The current risks posed to Ethereum by immensely powerful staking systems are a case in point. Even well-intentioned entities that inadvertently develop immense power can represent a single point of failure and can morph into forces that can tilt the ecosystem into one direction or another. Systems like quadratic voting can and should be used to prevent any single entity from gaining excessive levels of ecosystem control and dominance.

Excessive decentralization poses a smaller, but still, a risk. An ecosystem without larger entities may struggle to find clear leaders or use cases that can lobby for constructive change.

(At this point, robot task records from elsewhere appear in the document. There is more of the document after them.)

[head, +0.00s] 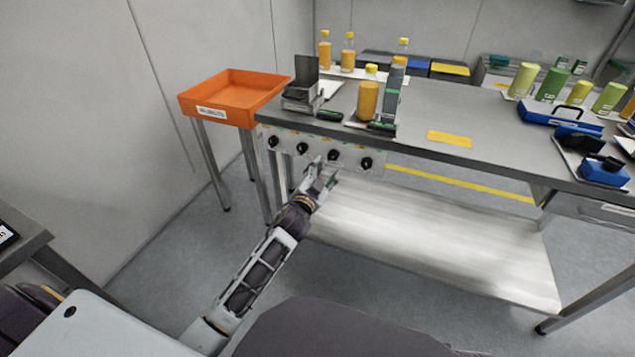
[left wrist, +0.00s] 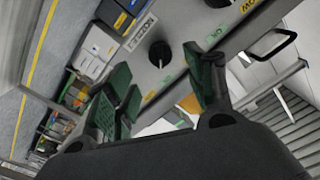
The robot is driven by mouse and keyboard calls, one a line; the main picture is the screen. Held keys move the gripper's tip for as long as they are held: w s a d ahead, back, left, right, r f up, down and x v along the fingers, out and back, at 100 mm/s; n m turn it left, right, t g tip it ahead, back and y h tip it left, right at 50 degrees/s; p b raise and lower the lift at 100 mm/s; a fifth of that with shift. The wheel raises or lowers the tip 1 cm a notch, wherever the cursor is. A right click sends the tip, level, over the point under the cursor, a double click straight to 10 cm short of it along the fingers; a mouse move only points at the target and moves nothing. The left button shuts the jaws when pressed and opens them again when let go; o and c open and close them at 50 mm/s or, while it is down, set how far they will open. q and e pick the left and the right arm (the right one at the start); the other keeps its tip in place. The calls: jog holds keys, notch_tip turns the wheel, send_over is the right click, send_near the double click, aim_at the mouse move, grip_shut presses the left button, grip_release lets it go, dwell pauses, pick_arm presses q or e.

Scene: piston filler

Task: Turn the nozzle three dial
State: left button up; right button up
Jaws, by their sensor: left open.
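A light panel (head: 318,152) on the front of the steel table carries a row of black dials; "three" cannot be read on any of them. The third dial from the left (head: 334,155) is just above my left gripper (head: 324,172). My left gripper is open and empty, a little below the row. In the left wrist view, one black dial (left wrist: 159,54) sits beyond the gap between the open green-padded fingers (left wrist: 160,72), apart from them. A label beside it is only partly readable. Another dial (left wrist: 217,3) is cut off at the top edge. My right gripper is not in view.
The steel table (head: 480,150) holds several orange bottles (head: 367,100), a dark metal holder (head: 302,97) and blue tools (head: 560,112). An orange tray (head: 235,95) stands on legs at the left. A lower shelf (head: 430,240) lies beneath.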

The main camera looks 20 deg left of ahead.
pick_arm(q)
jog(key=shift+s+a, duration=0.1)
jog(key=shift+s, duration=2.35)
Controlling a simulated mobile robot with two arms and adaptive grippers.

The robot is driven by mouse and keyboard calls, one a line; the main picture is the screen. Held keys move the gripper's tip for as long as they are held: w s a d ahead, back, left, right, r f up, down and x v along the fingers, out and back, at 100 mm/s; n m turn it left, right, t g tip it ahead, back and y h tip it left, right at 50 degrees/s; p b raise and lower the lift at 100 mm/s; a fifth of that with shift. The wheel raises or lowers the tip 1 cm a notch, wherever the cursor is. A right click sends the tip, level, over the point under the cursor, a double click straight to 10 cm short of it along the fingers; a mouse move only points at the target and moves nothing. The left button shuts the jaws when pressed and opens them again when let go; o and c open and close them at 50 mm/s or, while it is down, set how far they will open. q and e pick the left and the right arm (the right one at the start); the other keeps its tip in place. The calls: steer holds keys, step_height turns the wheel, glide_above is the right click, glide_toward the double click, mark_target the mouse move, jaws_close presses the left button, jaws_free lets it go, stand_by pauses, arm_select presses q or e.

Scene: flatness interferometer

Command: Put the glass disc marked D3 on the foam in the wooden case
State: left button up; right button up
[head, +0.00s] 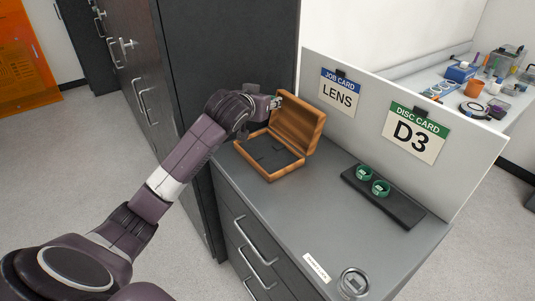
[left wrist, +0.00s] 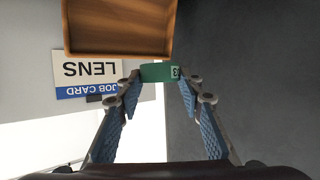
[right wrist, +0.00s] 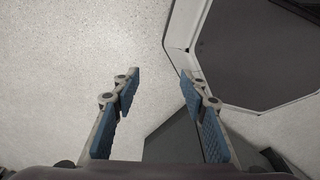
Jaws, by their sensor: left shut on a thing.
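The wooden case (head: 268,172) stands open on the grey cabinet top, its lid (head: 298,125) raised at the back. Dark foam (head: 272,155) lines its base, and no disc shows on the part I see. My left gripper (head: 276,103) is beside the upper left edge of the lid, above the case. In the left wrist view the left gripper (left wrist: 160,73) is shut on a green-rimmed disc (left wrist: 156,73), seen edge-on; its small white mark is not clearly readable. The wooden lid (left wrist: 120,25) lies just beyond it. My right gripper (right wrist: 158,88) is open and empty.
A black rack (head: 405,211) holds two green-rimmed discs (head: 364,173). A round clear-and-grey item (head: 353,283) and a white label strip (head: 317,268) lie near the front. A panel with the D3 card (head: 415,134) and LENS card (head: 338,93) stands behind. A tall dark cabinet (head: 228,60) is left.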

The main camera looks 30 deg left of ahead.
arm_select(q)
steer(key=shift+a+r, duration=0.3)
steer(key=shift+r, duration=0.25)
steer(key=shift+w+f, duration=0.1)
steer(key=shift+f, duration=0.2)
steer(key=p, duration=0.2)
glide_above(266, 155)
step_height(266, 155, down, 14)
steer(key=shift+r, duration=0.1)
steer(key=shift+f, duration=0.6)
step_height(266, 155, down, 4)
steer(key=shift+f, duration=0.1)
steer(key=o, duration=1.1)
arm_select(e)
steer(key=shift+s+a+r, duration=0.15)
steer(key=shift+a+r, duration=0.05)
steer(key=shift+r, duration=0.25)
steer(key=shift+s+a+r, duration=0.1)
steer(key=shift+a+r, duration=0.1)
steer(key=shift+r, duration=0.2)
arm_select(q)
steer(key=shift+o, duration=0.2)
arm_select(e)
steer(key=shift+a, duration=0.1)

Reasonable people are the key more than any technology or strategy

Avoid idealism

2. Ethereum can best be described as ideological excess. The internet in its glory expansion years was seen by many as the perfect tool for democratization of both business and personal expression. Some people today see those goals as having failed. Governments and large companies have carved out significant exceptions, building monopolies, filtering content, and spreading propaganda online. Idealists could look at this as a complete failure, but it’s really just partial success.

Avoid technological calcification

3. The final risk for Ethereum is technological calcification. Ethereum does not need to be a nimble technology startup, but it must not grind to halt either. Winning technology standards are never the best available technology. I dare someone to tell me that the desktop operating systems we use today represent the best possible experience human ingenuity can come up with. Go ahead and @me (@pbrody).


To win, Ethereum must keep charting a middle path through these minefields. Reasonable people are the key to that more than any technology or strategy.